Well, it isn't an actual pirate ship. More like a cruise ship. Well, really, exactly a cruise ship. Once we got our bearings on what was where on Freedom Of The Seas, it was the middle of the week. That's how long it really took us to find the basic restaurants and theaters and pools and all the important places on the ship. That's how damn big it is.
Exact figures: The ship stands 18 decks (209 ft/63.7m) high. Of those decks, fifteen are for passengers. And it is 1,111.9 ft (338.91 m) in length.
It's a big one.
They called it a floating city and it was really like a huge community of connected people. Everyone was polite to each other. There was never any pushing or shoving during the long lines here and there and everyone was very open to one another about their life outside our cruise, telling details about themselves, laughing and enjoying the company of others.
We didn't meet an unfriendly passenger even once. It was an idyllic atmosphere.
Even I, the social non conformist, pessimist and critic of society as a whole, began getting into the spirit of our community. The mutual friendliness and positive talk of the passengers on the ship drew me in and soon I was talking it up with everyone, too.
I think that when you get a shit load of people inside an enclosed area, out in the middle of a ocean that can be potentially dangerous or unpredictable, everyone senses that and they get gradually insinuated into that attitude of "Well, we're all in this together... Let's try to get along."
But that could be a jaded, no-matter-how-accurate point of view. It could very well be that everyone was just wanting to have a good time and didn't want to do anything to jeopardize that and honestly wanted to meet new people and learn about them. I'm pretty certain no one wanted a scenario like you would find on a real pirate ship, where there could be sword fights and heads coming off and rolling on the upper deck and falling into one of the highly chlorinated swimming pools. Although, that would be kind of cool to see if you were watching at a safe distance and had the sufficient weaponry and ammo to protect yourself.

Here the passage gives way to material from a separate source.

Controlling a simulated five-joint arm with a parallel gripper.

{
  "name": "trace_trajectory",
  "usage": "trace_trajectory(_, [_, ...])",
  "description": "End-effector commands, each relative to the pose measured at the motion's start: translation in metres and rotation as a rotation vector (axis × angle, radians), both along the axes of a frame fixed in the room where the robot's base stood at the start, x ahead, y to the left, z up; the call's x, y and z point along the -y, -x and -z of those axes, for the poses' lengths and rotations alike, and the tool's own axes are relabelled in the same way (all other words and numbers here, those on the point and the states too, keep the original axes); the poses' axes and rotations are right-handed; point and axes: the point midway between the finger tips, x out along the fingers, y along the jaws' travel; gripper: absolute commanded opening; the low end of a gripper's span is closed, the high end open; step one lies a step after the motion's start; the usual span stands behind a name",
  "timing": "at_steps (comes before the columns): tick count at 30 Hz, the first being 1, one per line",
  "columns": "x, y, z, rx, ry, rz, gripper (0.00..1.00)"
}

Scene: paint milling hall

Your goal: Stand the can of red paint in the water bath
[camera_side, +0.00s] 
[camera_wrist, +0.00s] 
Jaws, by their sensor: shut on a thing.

Check out these photos of the interior of the ship.....
What the hell! A mermaid coming out from the Promenade ceiling. She looks a little stoned. Or frightened.... because she's dangling in the air by a water foam turd. You choose.
Glass elevators going so far up they reach the planes up in the air.

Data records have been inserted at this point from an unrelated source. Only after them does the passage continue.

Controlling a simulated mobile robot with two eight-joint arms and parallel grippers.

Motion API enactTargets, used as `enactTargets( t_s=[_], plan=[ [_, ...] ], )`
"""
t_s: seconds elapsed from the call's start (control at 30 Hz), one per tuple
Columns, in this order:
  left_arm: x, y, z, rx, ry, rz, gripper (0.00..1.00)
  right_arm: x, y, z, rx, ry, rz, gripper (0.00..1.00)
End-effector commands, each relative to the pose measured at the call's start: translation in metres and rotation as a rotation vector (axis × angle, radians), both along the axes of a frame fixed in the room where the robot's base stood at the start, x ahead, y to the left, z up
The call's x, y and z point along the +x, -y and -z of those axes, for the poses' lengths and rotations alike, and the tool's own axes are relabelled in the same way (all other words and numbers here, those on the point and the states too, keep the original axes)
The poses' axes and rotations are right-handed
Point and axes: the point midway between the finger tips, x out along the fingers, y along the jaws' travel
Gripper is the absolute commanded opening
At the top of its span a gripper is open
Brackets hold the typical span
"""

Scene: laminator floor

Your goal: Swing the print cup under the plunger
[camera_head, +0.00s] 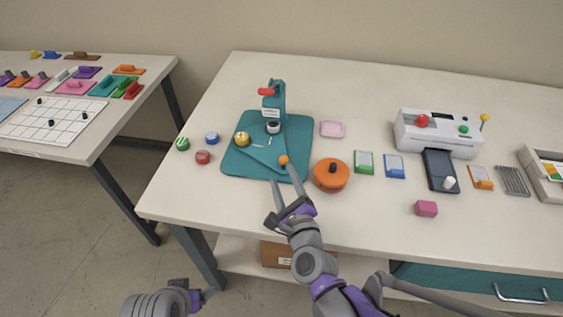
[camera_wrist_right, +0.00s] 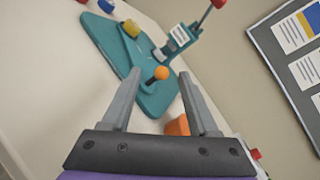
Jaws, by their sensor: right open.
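The teal press (camera_head: 299,135) stands on the table, with a red lever handle (camera_head: 267,91) at its top. A gold cup (camera_head: 242,139), which looks like the print cup, sits at the left of the base, apart from the white and dark part (camera_head: 273,128) below the press head. An orange ball knob (camera_head: 283,160) stands at the front right of the base. My right gripper (camera_head: 281,175) is open and empty, its fingertips close to the knob. In the right wrist view the knob (camera_wrist_right: 161,73) appears between the fingertips. My left arm's end (camera_head: 182,295) shows low at the left; its jaws are unclear.
An orange round pot (camera_head: 331,175) stands close to the right of the gripper. Red (camera_head: 203,157), blue (camera_head: 212,138) and green (camera_head: 182,144) small jars stand left of the press. A white laminator (camera_head: 438,132) is further right. The table's front left is clear.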

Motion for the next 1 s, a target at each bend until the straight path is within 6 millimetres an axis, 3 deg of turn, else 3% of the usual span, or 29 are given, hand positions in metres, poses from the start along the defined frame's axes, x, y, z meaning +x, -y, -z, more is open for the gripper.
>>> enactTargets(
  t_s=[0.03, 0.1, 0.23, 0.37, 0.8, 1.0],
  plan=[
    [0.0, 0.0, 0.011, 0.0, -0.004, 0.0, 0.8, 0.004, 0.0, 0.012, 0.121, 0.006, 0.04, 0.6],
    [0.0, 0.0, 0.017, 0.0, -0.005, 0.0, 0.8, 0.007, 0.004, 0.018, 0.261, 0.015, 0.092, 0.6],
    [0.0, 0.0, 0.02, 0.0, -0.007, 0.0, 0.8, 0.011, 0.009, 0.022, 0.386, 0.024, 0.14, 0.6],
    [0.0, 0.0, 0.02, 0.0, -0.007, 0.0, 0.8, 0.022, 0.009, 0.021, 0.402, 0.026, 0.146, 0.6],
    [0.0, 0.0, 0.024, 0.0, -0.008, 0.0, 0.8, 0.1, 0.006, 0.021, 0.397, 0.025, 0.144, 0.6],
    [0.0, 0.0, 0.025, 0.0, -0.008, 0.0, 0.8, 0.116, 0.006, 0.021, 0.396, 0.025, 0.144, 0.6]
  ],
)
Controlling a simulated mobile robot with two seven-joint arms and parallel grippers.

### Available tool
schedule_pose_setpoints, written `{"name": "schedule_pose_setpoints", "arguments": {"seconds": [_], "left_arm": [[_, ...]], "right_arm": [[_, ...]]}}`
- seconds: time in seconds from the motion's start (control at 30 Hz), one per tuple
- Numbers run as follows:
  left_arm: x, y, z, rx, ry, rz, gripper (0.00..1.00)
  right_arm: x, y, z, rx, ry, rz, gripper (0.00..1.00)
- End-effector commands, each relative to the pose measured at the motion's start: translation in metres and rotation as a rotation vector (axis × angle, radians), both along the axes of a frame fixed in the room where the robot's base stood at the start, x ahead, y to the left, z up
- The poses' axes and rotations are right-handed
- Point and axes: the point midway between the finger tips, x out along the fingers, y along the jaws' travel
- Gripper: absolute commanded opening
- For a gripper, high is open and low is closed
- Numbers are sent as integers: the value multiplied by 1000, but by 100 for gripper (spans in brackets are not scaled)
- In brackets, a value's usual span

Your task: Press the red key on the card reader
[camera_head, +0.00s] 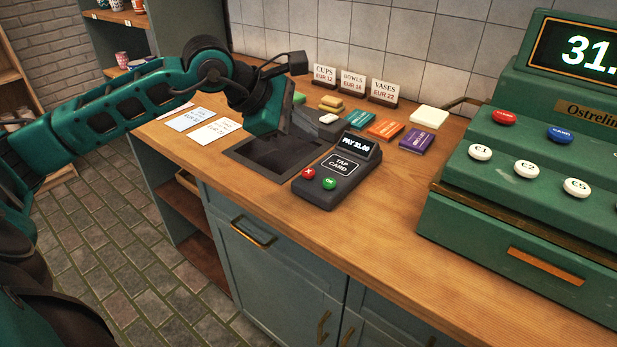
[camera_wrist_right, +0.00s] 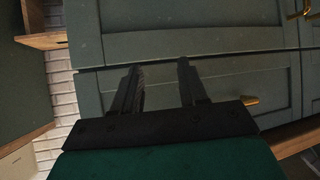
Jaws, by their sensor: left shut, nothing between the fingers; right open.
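The card reader (camera_head: 327,192) is a dark box on the wooden counter, its screen (camera_head: 356,144) reading "PAY 21.00". Its red key (camera_head: 308,173), marked with an X, is at the near left corner, beside the green OK key (camera_head: 329,183). My left gripper (camera_head: 316,146) is shut and empty, pointing down just behind and left of the reader, over a dark mat (camera_head: 262,160). The red key is in plain view, apart from the fingers. My right gripper (camera_wrist_right: 160,75) is open and empty in the right wrist view, in front of grey-green cabinet fronts.
A green cash register (camera_head: 520,215) stands on the right of the counter (camera_head: 385,215). White paper cards (camera_head: 215,131) lie left of the mat. The counter in front of the reader is clear.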

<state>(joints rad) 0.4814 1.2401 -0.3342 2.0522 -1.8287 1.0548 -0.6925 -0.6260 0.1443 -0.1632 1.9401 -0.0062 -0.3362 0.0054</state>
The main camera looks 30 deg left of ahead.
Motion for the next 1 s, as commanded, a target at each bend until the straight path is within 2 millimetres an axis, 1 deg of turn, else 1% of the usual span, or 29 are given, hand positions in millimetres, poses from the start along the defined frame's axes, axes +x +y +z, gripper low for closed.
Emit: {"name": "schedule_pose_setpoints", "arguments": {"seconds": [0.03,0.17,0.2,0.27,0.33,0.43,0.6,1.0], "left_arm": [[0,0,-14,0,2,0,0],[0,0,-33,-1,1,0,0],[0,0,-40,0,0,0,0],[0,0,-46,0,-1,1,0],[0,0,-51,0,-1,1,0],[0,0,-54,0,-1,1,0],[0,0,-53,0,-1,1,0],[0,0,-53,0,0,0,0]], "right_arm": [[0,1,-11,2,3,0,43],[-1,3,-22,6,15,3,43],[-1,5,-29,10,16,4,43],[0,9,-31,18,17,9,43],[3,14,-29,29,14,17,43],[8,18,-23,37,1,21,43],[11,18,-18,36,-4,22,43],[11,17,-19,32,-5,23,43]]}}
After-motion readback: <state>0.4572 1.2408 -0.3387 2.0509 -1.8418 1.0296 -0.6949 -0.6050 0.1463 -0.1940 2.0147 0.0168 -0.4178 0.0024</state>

Just one small section of the Promenade. Everything was lit up that night for Formal Night.
I do not know why there is a car in the middle of the busiest floor on the deck. And I don't know why it's first name is Morgan. Is he a cousin to Herbie The Love Bug, perhaps?
CheeseHead, sculpted from a big block of cheese, resides in the Windjammer Cafe.
If you were lost (which would happen a lot) and lucky (which would not happen as often) you could find one of these on a ship deck to sort of give you the direction you needed to go.
This was our Ocean View Balcony Stateroom. It was quite nice to be able to sit out on the balcony and enjoy your very own private, quiet view of the ocean. It was beneficial to my peace of mind. A took a lot of photos of islands, sunsets and the ocean from the balcony.
Look closely and you'll see one of many towel animals that our stateroom attendant made for us every night. This night it was a dog, made entirely of towels. They would do these for every passenger cabin on the ship.
And with this monkey, my wife thought it needed a banana because the poor thing was without a goddamn dick.
And here we are, at the Windjammer cafe, eating our 20th meal of the day. Of course, I'm exaggerating about that figure but it does seem you eat a lot more on a cruise more than pretty much anywhere else. The food was great here, as it was in the Jade Cafe and Cafe Promenade.
Our server, Gabrielle, was nice enough to take this picture of us. I think it's a pretty good shot, myself.